3. PRAYING FOR THE IMPENITENT
a. What was promised to Israel, as a discipline, if they disobeyed God continually? Deuteronomy 28:15, 16, 23, 24.
b. Based upon this promise, what was Elijah’s prayer for Israel during a period of blatant disobedience toward God? James 5:17.
“In anguish of soul [Elijah] besought God to arrest the once-favored people in their wicked course, to visit them with judgments, if need be, that they might be led to see in its true light their departure from Heaven. He longed to see them brought to repentance before they should go to such lengths in evil-doing as to provoke the Lord to destroy them utterly.

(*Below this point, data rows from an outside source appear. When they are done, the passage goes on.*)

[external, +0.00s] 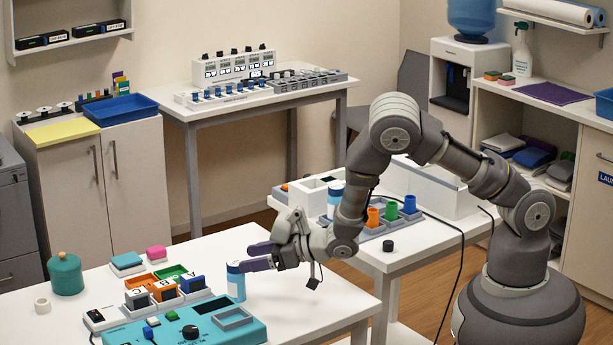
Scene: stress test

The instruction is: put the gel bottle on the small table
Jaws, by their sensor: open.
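A light-blue bottle (236,283) with a white band and a blue top stands upright on the white front table (310,309); it looks like the gel bottle. My gripper (252,257), with purple fingers, is open at the height of the bottle's top, just right of it. One finger overlaps the bottle's upper edge in the picture; I cannot tell whether they touch. A second blue and white bottle (335,192) stands on the smaller white table (421,246) behind, partly hidden by my forearm.
A teal device (170,326), coloured small boxes (165,290) and a green jar (65,274) crowd the front table's left. The smaller table holds coloured cups (391,210), a black knob (388,246), white bins (440,190) and a black cable. The front table's right is clear.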

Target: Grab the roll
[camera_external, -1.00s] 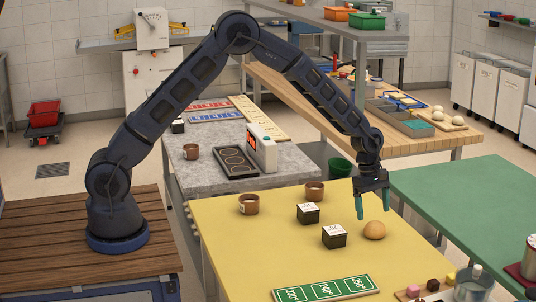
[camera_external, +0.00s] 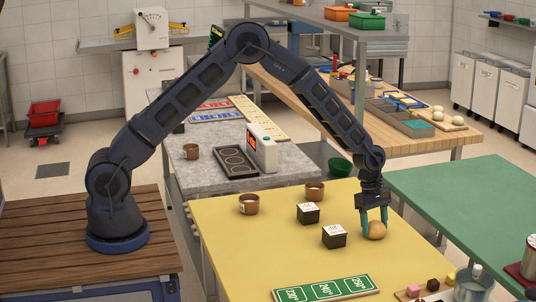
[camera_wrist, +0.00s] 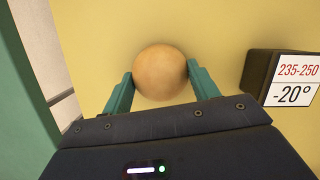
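The roll (camera_external: 377,231) is a round, golden-brown ball on the yellow table, right of the two black boxes. My gripper (camera_external: 375,222) points down over it, with one teal finger on either side. In the wrist view the roll (camera_wrist: 160,70) sits between the fingertips (camera_wrist: 160,78), and both appear to touch its sides. The gripper looks shut on the roll. The roll still appears to rest on the table.
One black box with a white label (camera_external: 334,237) stands close left of the roll; another (camera_external: 308,213) is farther back. A green temperature board (camera_external: 324,289) lies at the front. Yellow table around the roll's front is clear.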

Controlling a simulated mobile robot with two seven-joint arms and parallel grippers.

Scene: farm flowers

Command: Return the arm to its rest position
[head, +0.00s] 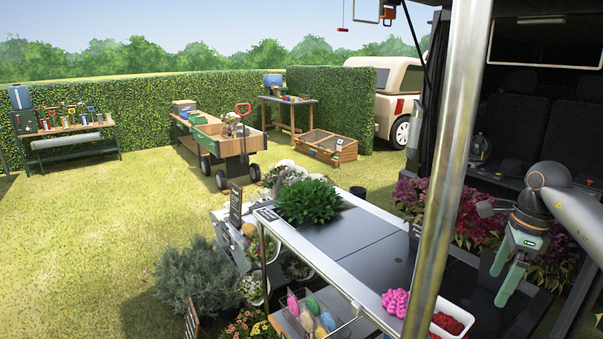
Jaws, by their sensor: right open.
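My right arm comes in from the right edge in the head view. Its gripper (510,272) has green fingers that point down and stand apart, with nothing visible between them. It hangs at the right end of a dark-topped stall counter (345,232), close to its surface; I cannot tell whether it touches. My left gripper is not in view.
A metal pole (447,160) stands in front of the counter. Near the gripper are a white tub of red flowers (449,324) and a pink bunch (396,302). A leafy green plant (308,201) sits at the counter's far end. The counter's middle is clear.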

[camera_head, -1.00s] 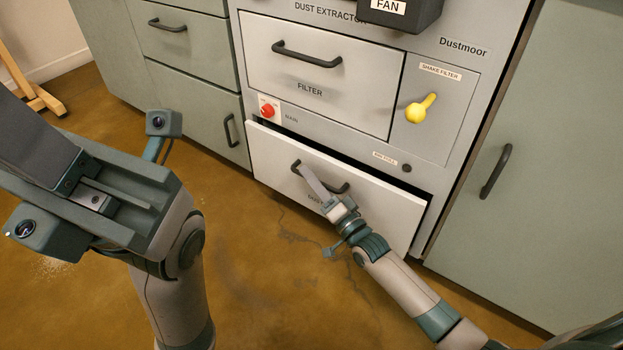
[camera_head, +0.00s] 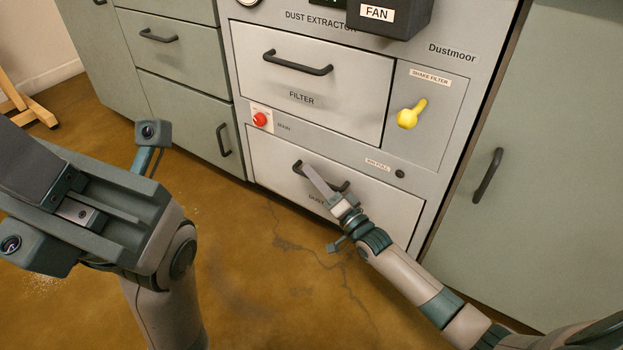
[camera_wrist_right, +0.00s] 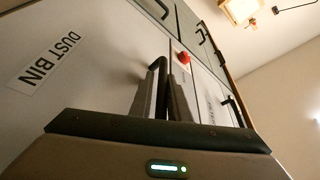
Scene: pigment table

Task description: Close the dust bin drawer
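The dust bin drawer (camera_head: 385,217) is the low, pale front of the dust extractor. Its front looks flush or nearly flush with the cabinet, with no dark gap along its top edge. Its black handle (camera_head: 341,187) also shows in the right wrist view (camera_wrist_right: 157,66). My right gripper (camera_head: 310,178) is at the handle's left part; in the wrist view its fingers (camera_wrist_right: 162,98) stand close on both sides of the bar and look shut on it. My left gripper (camera_head: 75,205) is at the left, away from the drawer; its fingertips are not clear.
Above are the filter drawer (camera_head: 335,95), a red main switch (camera_head: 260,119), a yellow shake filter lever (camera_head: 411,114) and a fan box (camera_head: 395,18). Green cabinets (camera_head: 185,75) stand at the left and a green door (camera_head: 540,170) at the right. The brown floor (camera_head: 270,270) in front is clear.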

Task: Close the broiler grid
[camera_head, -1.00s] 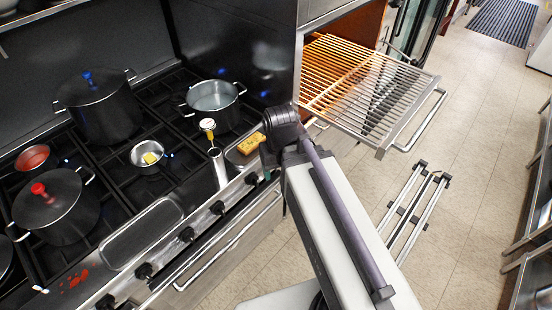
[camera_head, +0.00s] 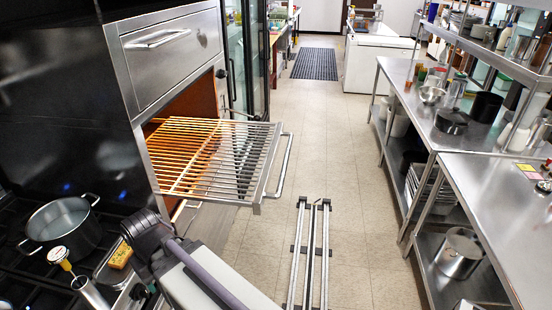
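The broiler grid (camera_head: 225,171) is a metal slatted rack pulled out of the broiler opening (camera_head: 186,108) in the steel cabinet. Its inner part glows orange, and its outer part sticks out over the aisle. A bar handle (camera_head: 284,166) runs along its outer end. My arm shows at the lower left, in front of and below the grid, with a gap to the handle. My gripper's fingers cannot be made out in this view, so nothing shows of what they hold.
The stove with a steel pot (camera_head: 65,226) and a yellow sponge (camera_head: 120,255) is at the lower left. Floor rails (camera_head: 310,255) run along the aisle. Steel counters (camera_head: 490,195) with pots and shelves line the right side.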

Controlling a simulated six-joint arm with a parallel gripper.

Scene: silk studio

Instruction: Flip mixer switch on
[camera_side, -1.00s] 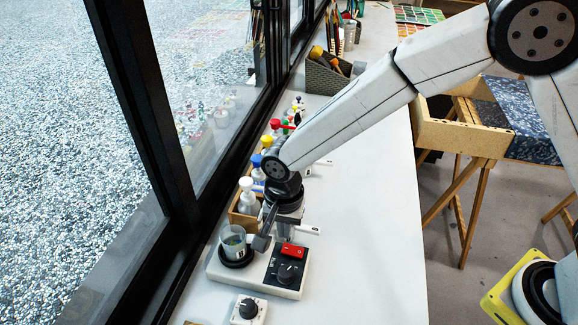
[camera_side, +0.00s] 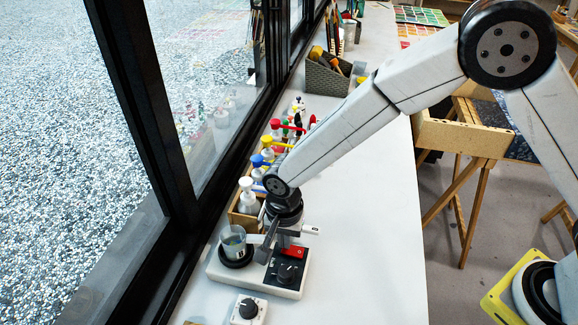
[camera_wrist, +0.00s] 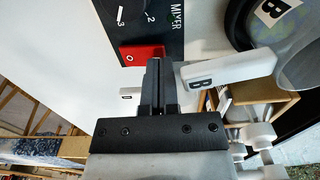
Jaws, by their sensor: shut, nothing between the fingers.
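The mixer (camera_side: 258,279) is a white base on the counter with a black panel labelled MIXER, which also shows in the wrist view (camera_wrist: 170,38). Its red rocker switch (camera_wrist: 142,56) shows an "O" mark; in the side view the switch (camera_side: 294,252) is partly covered by my gripper. A dark knob (camera_side: 287,273) sits in front of the switch. A clear cup (camera_side: 233,240) stands on the round black pad at the left. My gripper (camera_wrist: 158,64) is shut and empty, its fingertips at or just beside the switch's edge; contact cannot be told.
A white handle labelled B (camera_wrist: 230,70) lies close beside my fingers, by the cup. A crate of pump bottles (camera_side: 248,202) stands behind the mixer along the window. A small white dial box (camera_side: 248,311) sits in front. The counter to the right is clear.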

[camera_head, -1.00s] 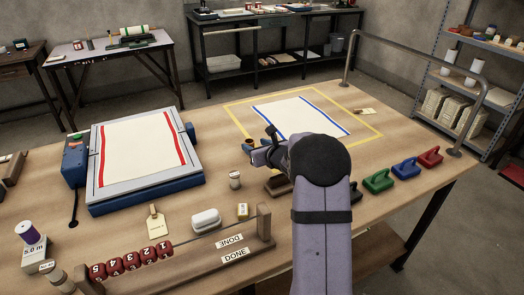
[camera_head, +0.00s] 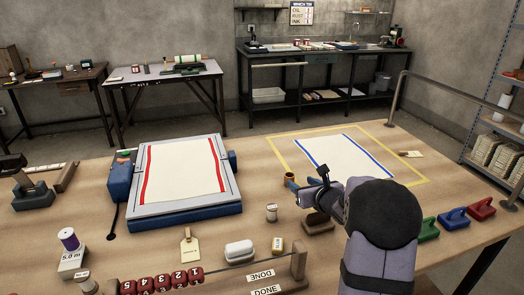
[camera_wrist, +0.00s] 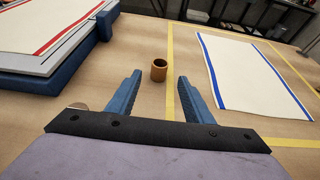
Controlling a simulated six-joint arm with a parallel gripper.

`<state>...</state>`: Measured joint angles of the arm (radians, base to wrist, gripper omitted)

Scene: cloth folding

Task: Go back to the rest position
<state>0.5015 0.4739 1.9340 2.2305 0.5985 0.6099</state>
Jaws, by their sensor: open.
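My gripper (camera_head: 306,188) is raised above the wooden table, left of the blue-striped cloth and right of the blue press frame. In the wrist view my gripper (camera_wrist: 156,92) has its two blue fingers wide apart with nothing between them. A cream cloth with blue stripes (camera_head: 345,155) lies flat inside a yellow taped outline. It also shows at the right of the wrist view (camera_wrist: 245,72). A cream cloth with red stripes (camera_head: 183,170) lies flat on the grey-and-blue frame (camera_head: 185,215). A small brown cup (camera_wrist: 159,70) stands beyond the fingers.
A bead rack (camera_head: 230,275) with several red numbered beads runs along the front. A white box (camera_head: 239,250), a tag (camera_head: 189,250) and a small jar (camera_head: 271,212) lie behind it. Green (camera_head: 428,230), blue (camera_head: 455,218) and red (camera_head: 482,208) handled blocks sit at right.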

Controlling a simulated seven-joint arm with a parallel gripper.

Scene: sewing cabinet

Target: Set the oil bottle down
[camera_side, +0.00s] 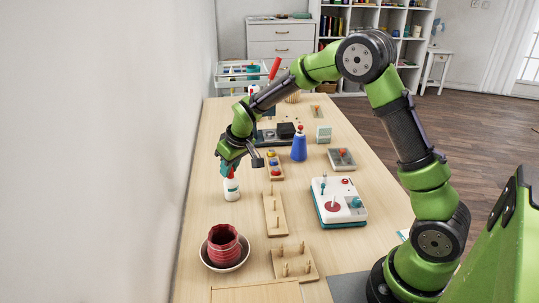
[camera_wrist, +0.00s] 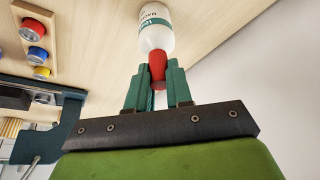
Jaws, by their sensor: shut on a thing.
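The oil bottle (camera_side: 231,189) is white with a teal label band and a red tip, upright at the left side of the table. In the wrist view the bottle (camera_wrist: 155,22) shows its white body and its red cap. My gripper (camera_side: 231,168) is above it with its teal fingers shut on the red cap, and the wrist view shows the fingers (camera_wrist: 157,78) on either side of that cap. The bottle's base is at or very close to the tabletop (camera_side: 205,208); I cannot tell whether it touches.
A red pot (camera_side: 223,243) in a dish stands in front of the bottle. A wooden peg strip (camera_side: 275,214) and a button board (camera_side: 274,166) lie to its right. A blue bottle (camera_side: 299,146) and a white-teal device (camera_side: 338,202) are farther right. The wall is close on the left.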

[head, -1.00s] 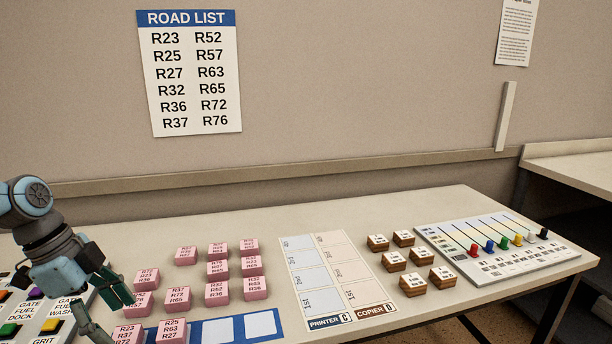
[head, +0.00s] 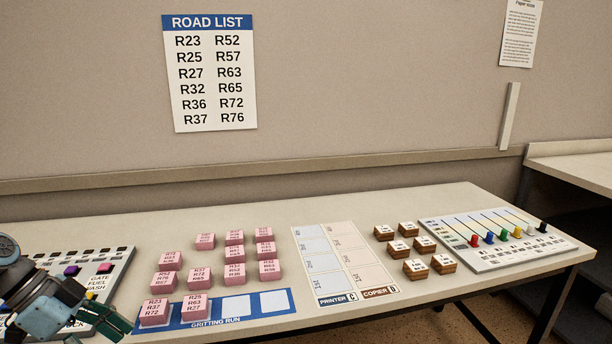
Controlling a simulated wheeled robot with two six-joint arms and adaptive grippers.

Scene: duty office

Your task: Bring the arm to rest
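My left arm comes in at the lower left corner, and my left gripper (head: 95,328) hangs low over the button panel (head: 118,262), left of the blue strip. Its fingers are partly cut off by the bottom edge, so I cannot tell if they are open or shut. No held object shows. My right gripper is out of view. Two pink blocks sit on the GRITTING RUN strip (head: 238,318), one at the far left (head: 155,311) and one beside it (head: 196,306). The two strip squares to their right are bare.
Several pink blocks (head: 234,254) stand in rows behind the strip. A printer and copier sheet (head: 335,262), several wooden blocks (head: 415,269) and a slider board (head: 500,240) lie to the right on the table (head: 420,205). A road list (head: 210,75) hangs on the wall.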

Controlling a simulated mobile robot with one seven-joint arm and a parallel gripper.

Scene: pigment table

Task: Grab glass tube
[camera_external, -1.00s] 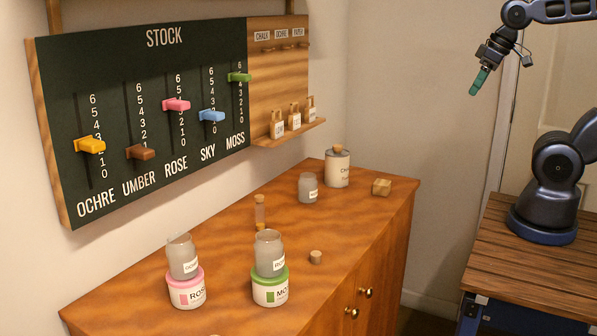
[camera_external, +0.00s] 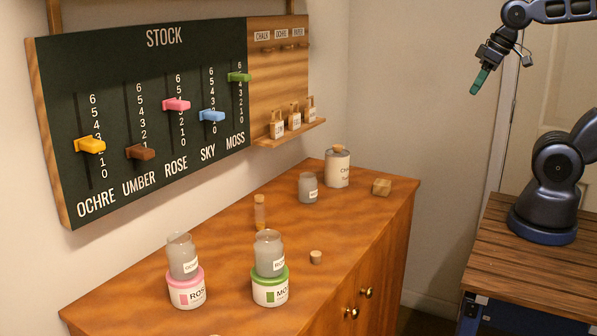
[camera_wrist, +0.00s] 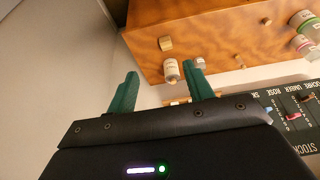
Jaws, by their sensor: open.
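The glass tube (camera_external: 260,213) stands upright on the wooden cabinet top, behind the two stacked jars. It is small and clear with a cork on top and an orange-brown lower part. My gripper (camera_external: 480,80) hangs high at the upper right of the external view, far from the tube and past the cabinet's right end. In the wrist view my gripper (camera_wrist: 162,92) shows two green fingers spread apart with nothing between them.
On the cabinet (camera_external: 345,240) stand a rose jar (camera_external: 187,290) and a moss jar (camera_external: 270,291), each with a glass jar on top. A loose cork (camera_external: 316,257), a grey jar (camera_external: 307,188), a chalk canister (camera_external: 337,170) and a wooden block (camera_external: 381,187) stand nearby. The stock board (camera_external: 150,120) hangs behind.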

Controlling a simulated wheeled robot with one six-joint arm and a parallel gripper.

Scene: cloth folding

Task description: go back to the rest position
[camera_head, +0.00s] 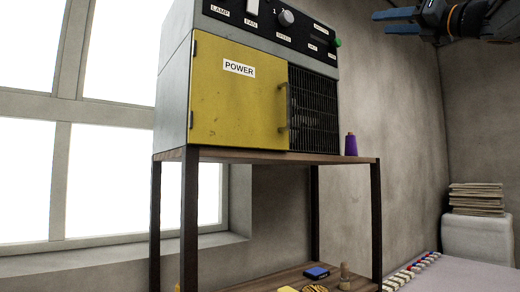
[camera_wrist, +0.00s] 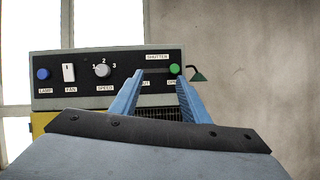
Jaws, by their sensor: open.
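My gripper (camera_head: 396,21) is at the upper right of the head view, with its blue fingers pointing left. In the wrist view my gripper (camera_wrist: 158,88) shows two blue fingers spread apart with nothing between them. The fingers are in front of the control panel (camera_wrist: 112,73), which has a blue lamp button, a white fan switch, a speed knob and a green button (camera_wrist: 175,69). In the head view the green button (camera_head: 337,43) is at the panel's right end, and a clear gap separates it from my gripper.
A grey cabinet with a closed yellow POWER door (camera_head: 235,100) stands on a wooden shelf unit (camera_head: 264,155). A blue box (camera_head: 316,272) lies on the lower shelf. A stack (camera_head: 476,198) sits at right.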

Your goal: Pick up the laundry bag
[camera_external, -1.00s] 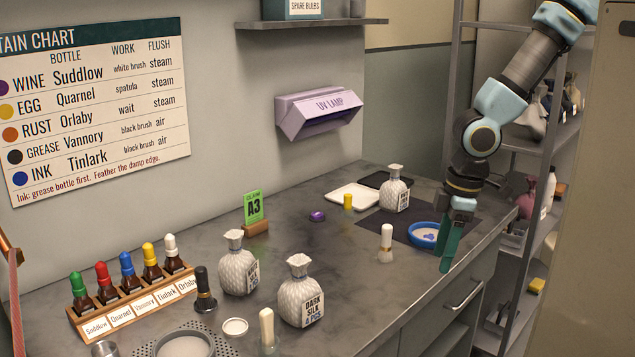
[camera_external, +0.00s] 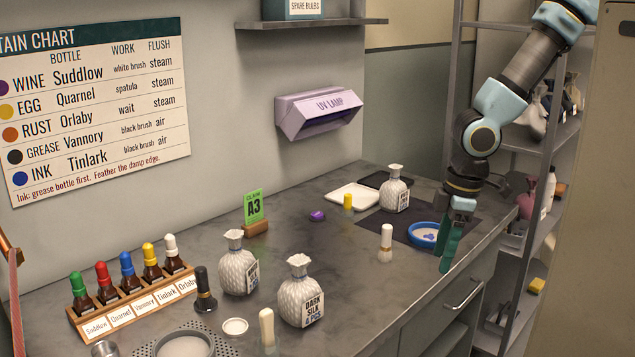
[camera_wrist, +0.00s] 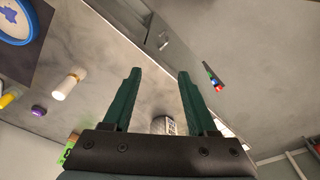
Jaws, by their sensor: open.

“Elijah’s prayer was answered. Oft-repeated appeals, remonstrances, and warnings had failed to bring Israel to repentance. The time had come when God must speak to them by means of judgments. Inasmuch as the worshipers of Baal claimed that the treasures of heaven, the dew and the rain, came not from Jehovah, but from the ruling forces of nature, and that it was through the creative energy of the sun that the earth was enriched and made to bring forth abundantly, the curse of God was to rest heavily upon the polluted land. . . . Until [Israel] should turn to God with repentance, and acknowledge Him as the source of all blessing, there should fall upon the land neither dew nor rain.”—Prophets and Kings, p. 120.
c. Once Israel acknowledged God as supreme, what was Elijah’s prayer, and what was the result? James 5:18; 1 Kings 18:42–45.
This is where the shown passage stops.